Exercise: Go through the data below and copy it exactly, skipping every picture.

Supplied information:

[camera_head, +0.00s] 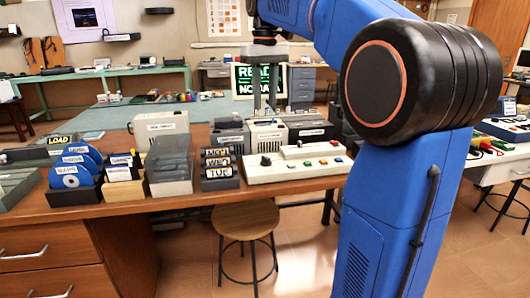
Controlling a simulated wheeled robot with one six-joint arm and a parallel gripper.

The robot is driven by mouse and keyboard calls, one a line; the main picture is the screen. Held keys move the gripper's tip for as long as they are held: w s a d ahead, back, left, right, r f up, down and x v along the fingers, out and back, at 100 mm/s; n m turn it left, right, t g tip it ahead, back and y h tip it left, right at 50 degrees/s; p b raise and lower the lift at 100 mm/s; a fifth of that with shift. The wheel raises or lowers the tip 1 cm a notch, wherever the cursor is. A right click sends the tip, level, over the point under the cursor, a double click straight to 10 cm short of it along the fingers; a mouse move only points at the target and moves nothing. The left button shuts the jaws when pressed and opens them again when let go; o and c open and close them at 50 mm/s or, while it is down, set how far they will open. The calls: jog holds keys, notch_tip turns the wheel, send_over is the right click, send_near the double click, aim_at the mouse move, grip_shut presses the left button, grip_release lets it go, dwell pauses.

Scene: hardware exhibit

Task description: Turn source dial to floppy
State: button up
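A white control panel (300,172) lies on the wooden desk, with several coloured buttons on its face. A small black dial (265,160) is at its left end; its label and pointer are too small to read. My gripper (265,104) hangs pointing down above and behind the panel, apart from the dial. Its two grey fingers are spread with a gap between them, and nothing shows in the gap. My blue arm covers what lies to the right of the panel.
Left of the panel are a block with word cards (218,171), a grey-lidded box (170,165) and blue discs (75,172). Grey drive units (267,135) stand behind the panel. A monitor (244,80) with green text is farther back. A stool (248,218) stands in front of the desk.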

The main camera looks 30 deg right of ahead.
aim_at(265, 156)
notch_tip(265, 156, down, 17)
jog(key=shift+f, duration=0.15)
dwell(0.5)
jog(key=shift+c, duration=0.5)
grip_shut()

Solution:
[camera_head, +0.00s] 
Controlling a simulated wheeled robot with one six-joint arm and a parallel gripper.

The robot is driven by mouse and keyboard calls, one a line; the main picture is the screen. Held keys move the gripper's tip for as long as they are held: w s a d ahead, back, left, right, r f up, down and x v along the fingers, out and back, at 100 mm/s; n m turn it left, right, t g tip it ahead, back and y h tip it left, right at 50 degrees/s; p b raise and lower the lift at 100 mm/s; a fifth of that with shift. The wheel raises or lowers the tip 1 cm a notch, wherever the cursor is. A right click sends the tip, level, over the point under the cursor, a double click straight to 10 cm short of it along the fingers; a mouse move only points at the target and moves nothing. The left button shuts the jaws when pressed and opens them again when let go; o and c open and close them at 50 mm/s or, while it is down, set how far they will open. The calls: jog holds keys, notch_tip turns the wheel, send_over is the right click, send_near the double click, aim_at the mouse move, grip_shut presses the left button, grip_release lets it go, dwell pauses.

Scene: hardware exhibit

Task description: Turn source dial to floppy
State: button up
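A white control panel (300,172) lies on the wooden desk, with several coloured buttons on its face. A small black dial (265,160) is at its left end; its label and pointer are too small to read. My gripper (265,104) hangs pointing down above and behind the panel, apart from the dial. Its two grey fingers are spread with a gap between them, and nothing shows in the gap. My blue arm covers what lies to the right of the panel.
Left of the panel are a block with word cards (218,171), a grey-lidded box (170,165) and blue discs (75,172). Grey drive units (267,135) stand behind the panel. A monitor (244,80) with green text is farther back. A stool (248,218) stands in front of the desk.

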The main camera looks 30 deg right of ahead.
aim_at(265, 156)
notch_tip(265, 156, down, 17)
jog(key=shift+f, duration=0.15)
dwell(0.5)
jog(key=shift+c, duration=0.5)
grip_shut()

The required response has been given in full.